## WORKING DATA
-----

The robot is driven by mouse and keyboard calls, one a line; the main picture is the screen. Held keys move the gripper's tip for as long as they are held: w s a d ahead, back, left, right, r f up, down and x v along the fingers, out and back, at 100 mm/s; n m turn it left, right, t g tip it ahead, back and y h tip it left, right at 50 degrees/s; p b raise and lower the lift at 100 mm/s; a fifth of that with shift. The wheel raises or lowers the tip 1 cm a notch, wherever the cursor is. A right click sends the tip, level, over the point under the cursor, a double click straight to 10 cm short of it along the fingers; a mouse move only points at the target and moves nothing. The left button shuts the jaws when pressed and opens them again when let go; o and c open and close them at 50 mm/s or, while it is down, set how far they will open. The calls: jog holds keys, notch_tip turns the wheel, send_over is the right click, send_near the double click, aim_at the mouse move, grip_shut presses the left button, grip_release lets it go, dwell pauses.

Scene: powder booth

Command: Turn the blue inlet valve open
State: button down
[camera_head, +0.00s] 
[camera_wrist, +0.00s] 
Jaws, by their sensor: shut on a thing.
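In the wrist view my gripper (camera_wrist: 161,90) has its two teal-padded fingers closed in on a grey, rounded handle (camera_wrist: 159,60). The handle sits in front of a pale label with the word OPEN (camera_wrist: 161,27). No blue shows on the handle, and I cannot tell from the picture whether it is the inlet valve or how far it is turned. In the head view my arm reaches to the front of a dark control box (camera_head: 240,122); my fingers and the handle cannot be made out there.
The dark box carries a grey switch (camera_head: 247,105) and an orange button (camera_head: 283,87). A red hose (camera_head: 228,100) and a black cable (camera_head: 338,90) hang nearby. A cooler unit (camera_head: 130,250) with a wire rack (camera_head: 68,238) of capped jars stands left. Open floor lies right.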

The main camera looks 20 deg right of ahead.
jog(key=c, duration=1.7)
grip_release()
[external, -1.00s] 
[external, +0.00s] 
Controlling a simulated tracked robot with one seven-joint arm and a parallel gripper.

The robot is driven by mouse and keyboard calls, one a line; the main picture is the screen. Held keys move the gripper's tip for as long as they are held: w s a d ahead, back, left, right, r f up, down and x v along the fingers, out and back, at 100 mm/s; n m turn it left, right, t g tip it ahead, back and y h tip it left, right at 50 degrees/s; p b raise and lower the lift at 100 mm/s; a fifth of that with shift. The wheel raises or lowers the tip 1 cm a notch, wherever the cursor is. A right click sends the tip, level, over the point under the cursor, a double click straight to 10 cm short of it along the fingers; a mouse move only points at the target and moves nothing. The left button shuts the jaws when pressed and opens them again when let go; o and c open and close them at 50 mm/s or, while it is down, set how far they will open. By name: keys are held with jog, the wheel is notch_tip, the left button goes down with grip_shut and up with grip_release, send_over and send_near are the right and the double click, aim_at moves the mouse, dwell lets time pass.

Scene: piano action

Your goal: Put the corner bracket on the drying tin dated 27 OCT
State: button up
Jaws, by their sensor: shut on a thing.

-----

Your task is to return, exactly and on their own, the lines from the one containing "Your goal: Put" through the last line of the listing.

Your goal: Put the corner bracket on the drying tin dated 27 OCT
State: button up
Jaws, by their sensor: shut on a thing.

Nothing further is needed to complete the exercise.